### [Direction]
Exactly and only the lines from the one containing "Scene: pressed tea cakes" through the one containing "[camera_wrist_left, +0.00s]" belong in your copy. Pictures do not.

### [Information provided]

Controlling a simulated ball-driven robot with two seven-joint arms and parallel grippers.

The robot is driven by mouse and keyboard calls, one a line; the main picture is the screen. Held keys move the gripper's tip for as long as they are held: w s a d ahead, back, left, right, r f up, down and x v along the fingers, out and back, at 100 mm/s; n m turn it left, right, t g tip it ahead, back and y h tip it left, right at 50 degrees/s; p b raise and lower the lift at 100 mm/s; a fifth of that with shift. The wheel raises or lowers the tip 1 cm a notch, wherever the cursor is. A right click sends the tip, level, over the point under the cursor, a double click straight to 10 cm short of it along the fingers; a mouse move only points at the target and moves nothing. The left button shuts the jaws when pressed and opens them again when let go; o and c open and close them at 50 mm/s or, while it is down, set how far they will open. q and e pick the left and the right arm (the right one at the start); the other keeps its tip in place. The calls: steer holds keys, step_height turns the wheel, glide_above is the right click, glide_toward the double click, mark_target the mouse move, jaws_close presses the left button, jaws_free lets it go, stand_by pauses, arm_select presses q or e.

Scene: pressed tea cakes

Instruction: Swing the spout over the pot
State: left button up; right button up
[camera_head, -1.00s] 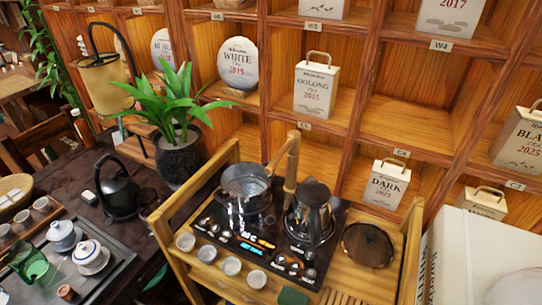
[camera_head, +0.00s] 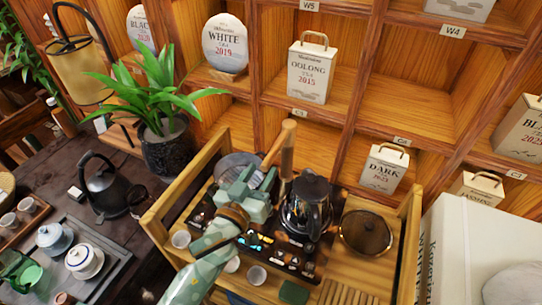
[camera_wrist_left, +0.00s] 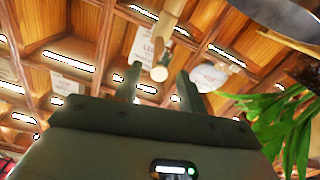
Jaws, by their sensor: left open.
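The wooden spout (camera_head: 276,146) rises behind the black double-hob unit, its arm slanting down to the left toward the open round metal pot (camera_head: 236,161). My left gripper (camera_head: 257,180) is open, just in front of the spout and over the pot, hiding much of the pot. In the left wrist view, the spout's round pale end (camera_wrist_left: 160,73) shows between and beyond the two spread fingers (camera_wrist_left: 159,86); I cannot tell whether they touch. The pot's grey rim (camera_wrist_left: 292,18) cuts the top right corner there. My right gripper is not in view.
A glass kettle with a dark lid (camera_head: 308,205) stands right of the spout. A round dark lid (camera_head: 366,232) lies at right. A potted plant (camera_head: 168,155) stands left. Shelves with tea boxes (camera_head: 313,72) rise behind.

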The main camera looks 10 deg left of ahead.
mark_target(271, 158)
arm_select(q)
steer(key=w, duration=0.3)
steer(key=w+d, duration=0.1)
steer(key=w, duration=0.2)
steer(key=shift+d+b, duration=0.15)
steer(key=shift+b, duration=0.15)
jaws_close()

### [Written solution]
Scene: pressed tea cakes

Instruction: Swing the spout over the pot
State: left button up; right button up
[camera_head, -1.00s] 
[camera_head, +0.00s] 
[camera_wrist_left, +0.00s] 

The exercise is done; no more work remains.